◆ Required task
Give the data below again exactly as written, without its pictures.

◆ Dataset extract
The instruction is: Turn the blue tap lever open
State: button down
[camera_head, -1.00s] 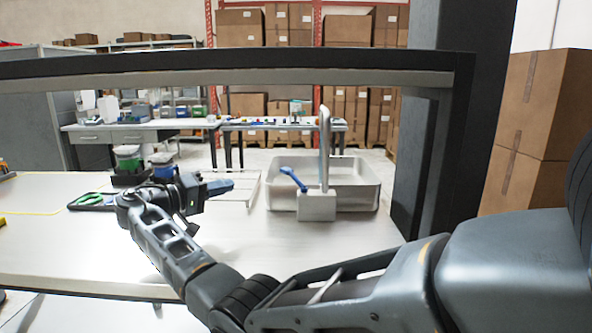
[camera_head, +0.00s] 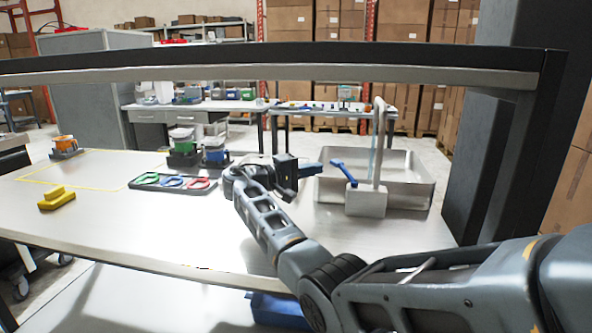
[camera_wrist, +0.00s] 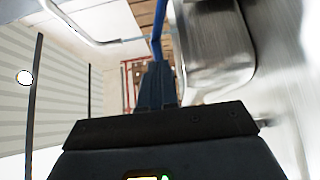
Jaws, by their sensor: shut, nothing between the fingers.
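The blue tap lever (camera_head: 343,172) slants up and to the left from the pale tap block (camera_head: 366,199), which stands at the near side of the grey sink. A tall curved spout (camera_head: 380,140) rises from the block. My gripper (camera_head: 318,168) is just left of the lever's upper end, its blue fingers shut and empty, pointing right. Whether they touch the lever I cannot tell. In the wrist view the shut fingers (camera_wrist: 157,85) point up the picture, with the blue lever (camera_wrist: 157,38) just beyond their tips.
The sink basin (camera_head: 425,190) lies behind the tap block. A dark tray (camera_head: 150,187) with green, blue and red rings and several containers (camera_head: 183,140) are left of my arm. A yellow piece (camera_head: 57,198) lies far left. A dark frame post (camera_head: 512,150) stands at right.

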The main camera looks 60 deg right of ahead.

◆ Full response
The instruction is: Turn the blue tap lever open
State: button down
[camera_head, -1.00s] 
[camera_head, +0.00s] 
[camera_wrist, +0.00s] 
Jaws, by their sensor: shut, nothing between the fingers.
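The blue tap lever (camera_head: 343,172) slants up and to the left from the pale tap block (camera_head: 366,199), which stands at the near side of the grey sink. A tall curved spout (camera_head: 380,140) rises from the block. My gripper (camera_head: 318,168) is just left of the lever's upper end, its blue fingers shut and empty, pointing right. Whether they touch the lever I cannot tell. In the wrist view the shut fingers (camera_wrist: 157,85) point up the picture, with the blue lever (camera_wrist: 157,38) just beyond their tips.
The sink basin (camera_head: 425,190) lies behind the tap block. A dark tray (camera_head: 150,187) with green, blue and red rings and several containers (camera_head: 183,140) are left of my arm. A yellow piece (camera_head: 57,198) lies far left. A dark frame post (camera_head: 512,150) stands at right.

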The main camera looks 60 deg right of ahead.

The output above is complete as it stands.